---------- EXTRACTED MATERIAL
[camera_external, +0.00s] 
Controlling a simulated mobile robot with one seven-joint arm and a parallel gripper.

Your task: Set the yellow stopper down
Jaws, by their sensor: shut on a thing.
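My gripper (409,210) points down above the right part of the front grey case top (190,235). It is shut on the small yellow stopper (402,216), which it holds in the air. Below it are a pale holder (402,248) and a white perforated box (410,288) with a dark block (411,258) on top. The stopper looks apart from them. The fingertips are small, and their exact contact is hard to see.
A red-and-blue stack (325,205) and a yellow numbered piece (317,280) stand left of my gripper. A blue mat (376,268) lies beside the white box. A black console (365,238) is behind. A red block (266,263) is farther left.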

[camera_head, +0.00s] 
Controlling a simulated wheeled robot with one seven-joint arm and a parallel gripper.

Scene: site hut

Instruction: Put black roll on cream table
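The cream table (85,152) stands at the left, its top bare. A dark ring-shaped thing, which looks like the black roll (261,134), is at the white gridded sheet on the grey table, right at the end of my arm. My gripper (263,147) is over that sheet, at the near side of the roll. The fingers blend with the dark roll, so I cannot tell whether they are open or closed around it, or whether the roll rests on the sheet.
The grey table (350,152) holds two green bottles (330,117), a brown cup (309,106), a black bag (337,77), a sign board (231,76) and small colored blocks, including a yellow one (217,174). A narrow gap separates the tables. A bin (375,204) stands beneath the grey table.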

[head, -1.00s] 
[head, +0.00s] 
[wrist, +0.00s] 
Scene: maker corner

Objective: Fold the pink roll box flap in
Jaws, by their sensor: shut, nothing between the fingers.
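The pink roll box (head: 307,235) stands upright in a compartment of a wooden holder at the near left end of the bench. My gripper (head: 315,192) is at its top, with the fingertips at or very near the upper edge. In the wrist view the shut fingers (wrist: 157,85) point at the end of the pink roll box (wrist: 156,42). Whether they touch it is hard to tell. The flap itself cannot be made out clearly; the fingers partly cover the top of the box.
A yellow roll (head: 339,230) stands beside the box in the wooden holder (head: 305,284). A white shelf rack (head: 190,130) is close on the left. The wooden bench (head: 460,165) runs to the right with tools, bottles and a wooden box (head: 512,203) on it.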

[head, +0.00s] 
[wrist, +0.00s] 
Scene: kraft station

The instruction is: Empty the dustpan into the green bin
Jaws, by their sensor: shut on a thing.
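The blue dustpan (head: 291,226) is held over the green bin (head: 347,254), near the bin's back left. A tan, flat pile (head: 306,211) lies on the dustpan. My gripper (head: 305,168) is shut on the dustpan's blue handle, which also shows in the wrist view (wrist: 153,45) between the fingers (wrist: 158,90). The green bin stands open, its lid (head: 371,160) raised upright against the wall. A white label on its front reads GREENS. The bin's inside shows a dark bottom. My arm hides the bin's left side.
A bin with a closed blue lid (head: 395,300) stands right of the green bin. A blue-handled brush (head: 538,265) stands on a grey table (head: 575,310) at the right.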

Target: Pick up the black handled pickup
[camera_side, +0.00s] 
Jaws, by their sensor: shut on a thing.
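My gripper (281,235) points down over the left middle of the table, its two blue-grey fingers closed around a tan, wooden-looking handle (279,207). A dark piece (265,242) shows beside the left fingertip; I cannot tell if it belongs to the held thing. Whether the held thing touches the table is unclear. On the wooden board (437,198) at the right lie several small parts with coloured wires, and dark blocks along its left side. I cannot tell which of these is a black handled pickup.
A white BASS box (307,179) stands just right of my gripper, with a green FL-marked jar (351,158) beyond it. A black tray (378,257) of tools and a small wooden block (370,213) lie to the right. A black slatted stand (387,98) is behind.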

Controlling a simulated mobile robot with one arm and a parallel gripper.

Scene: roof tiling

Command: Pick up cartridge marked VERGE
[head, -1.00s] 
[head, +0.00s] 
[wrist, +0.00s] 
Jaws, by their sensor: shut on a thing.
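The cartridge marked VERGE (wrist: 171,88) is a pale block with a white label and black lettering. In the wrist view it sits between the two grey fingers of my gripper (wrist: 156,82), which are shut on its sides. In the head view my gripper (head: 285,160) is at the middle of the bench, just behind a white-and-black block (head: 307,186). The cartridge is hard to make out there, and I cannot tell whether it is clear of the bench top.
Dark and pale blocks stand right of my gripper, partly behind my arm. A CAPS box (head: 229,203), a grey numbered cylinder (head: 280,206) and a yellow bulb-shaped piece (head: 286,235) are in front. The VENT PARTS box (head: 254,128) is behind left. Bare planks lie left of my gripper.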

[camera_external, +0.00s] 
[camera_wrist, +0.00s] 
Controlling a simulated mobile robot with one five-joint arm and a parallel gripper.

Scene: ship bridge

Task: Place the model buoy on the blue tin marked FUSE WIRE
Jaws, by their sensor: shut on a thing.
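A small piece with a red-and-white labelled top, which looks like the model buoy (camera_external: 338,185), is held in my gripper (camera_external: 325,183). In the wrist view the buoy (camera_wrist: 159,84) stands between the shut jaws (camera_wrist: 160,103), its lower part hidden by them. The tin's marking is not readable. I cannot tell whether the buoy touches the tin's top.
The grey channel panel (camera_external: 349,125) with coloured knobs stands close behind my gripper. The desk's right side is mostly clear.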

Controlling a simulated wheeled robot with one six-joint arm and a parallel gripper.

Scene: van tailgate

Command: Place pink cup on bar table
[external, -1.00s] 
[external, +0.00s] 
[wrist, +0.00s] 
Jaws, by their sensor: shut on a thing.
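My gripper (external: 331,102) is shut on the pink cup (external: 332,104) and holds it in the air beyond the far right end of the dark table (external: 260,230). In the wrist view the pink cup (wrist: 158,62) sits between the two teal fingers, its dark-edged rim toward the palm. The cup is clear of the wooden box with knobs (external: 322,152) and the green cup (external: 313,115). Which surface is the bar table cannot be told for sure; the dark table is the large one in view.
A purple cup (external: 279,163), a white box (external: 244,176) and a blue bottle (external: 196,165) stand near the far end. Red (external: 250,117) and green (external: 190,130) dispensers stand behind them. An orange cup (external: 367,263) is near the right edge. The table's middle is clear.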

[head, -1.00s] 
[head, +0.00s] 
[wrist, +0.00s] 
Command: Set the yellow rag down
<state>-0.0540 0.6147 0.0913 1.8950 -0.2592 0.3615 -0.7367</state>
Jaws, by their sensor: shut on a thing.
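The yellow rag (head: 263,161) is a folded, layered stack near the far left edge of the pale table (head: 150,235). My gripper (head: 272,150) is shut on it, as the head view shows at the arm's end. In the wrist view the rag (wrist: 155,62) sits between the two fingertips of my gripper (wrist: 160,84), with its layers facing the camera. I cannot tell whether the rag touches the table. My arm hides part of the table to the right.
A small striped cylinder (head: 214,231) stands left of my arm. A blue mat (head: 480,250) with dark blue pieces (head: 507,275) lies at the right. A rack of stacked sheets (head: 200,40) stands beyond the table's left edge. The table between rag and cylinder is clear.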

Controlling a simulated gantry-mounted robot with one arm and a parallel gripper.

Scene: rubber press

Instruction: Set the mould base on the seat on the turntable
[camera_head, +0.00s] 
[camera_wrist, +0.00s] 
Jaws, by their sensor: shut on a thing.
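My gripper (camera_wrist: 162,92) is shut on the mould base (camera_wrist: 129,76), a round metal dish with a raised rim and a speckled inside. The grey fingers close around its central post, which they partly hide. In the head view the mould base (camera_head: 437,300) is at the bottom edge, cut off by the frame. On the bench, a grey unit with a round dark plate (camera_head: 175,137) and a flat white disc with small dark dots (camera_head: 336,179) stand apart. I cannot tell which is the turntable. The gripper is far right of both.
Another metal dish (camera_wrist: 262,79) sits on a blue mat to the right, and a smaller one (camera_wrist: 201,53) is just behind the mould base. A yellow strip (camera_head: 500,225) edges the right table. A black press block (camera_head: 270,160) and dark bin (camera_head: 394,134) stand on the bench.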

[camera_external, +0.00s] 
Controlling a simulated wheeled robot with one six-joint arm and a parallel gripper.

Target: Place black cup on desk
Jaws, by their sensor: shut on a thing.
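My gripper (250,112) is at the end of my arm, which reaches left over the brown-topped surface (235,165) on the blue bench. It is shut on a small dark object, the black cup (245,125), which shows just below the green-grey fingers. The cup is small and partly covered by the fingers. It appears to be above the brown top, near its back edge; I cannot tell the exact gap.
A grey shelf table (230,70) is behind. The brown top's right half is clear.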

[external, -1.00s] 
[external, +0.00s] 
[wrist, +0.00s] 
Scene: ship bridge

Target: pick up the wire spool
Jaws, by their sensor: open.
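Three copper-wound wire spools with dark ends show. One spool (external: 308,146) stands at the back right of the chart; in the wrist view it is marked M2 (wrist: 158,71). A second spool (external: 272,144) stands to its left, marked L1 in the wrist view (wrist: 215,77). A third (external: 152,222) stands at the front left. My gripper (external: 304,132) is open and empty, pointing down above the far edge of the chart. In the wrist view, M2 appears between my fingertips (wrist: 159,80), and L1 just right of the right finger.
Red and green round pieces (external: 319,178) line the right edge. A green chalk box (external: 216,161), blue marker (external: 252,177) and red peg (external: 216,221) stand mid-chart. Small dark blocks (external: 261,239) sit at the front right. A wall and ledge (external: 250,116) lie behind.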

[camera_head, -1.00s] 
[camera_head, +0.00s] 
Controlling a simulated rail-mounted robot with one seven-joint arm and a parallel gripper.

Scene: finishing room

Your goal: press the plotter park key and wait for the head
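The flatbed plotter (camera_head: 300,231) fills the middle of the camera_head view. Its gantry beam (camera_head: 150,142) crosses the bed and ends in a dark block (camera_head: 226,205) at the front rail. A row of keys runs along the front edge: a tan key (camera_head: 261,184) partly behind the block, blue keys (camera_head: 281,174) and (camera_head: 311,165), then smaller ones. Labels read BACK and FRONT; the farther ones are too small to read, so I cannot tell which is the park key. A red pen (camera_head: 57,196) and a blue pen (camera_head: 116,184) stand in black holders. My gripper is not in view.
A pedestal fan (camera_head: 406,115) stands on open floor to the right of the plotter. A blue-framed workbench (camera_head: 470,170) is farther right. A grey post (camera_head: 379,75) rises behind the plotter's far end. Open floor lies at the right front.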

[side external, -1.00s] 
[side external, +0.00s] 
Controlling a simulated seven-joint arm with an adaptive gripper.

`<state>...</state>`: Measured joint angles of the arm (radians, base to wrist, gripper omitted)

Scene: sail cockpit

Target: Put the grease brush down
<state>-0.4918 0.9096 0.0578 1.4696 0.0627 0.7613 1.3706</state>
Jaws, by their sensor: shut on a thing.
--------------------
Each line from the one bearing "Your goal: press" through the one bearing "[side external, -1.00s]" is to be duplicated without change; all remaining lines are to be left out.

Your goal: press the plotter park key and wait for the head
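The flatbed plotter (camera_head: 300,231) fills the middle of the camera_head view. Its gantry beam (camera_head: 150,142) crosses the bed and ends in a dark block (camera_head: 226,205) at the front rail. A row of keys runs along the front edge: a tan key (camera_head: 261,184) partly behind the block, blue keys (camera_head: 281,174) and (camera_head: 311,165), then smaller ones. Labels read BACK and FRONT; the farther ones are too small to read, so I cannot tell which is the park key. A red pen (camera_head: 57,196) and a blue pen (camera_head: 116,184) stand in black holders. My gripper is not in view.
A pedestal fan (camera_head: 406,115) stands on open floor to the right of the plotter. A blue-framed workbench (camera_head: 470,170) is farther right. A grey post (camera_head: 379,75) rises behind the plotter's far end. Open floor lies at the right front.

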[side external, -1.00s] 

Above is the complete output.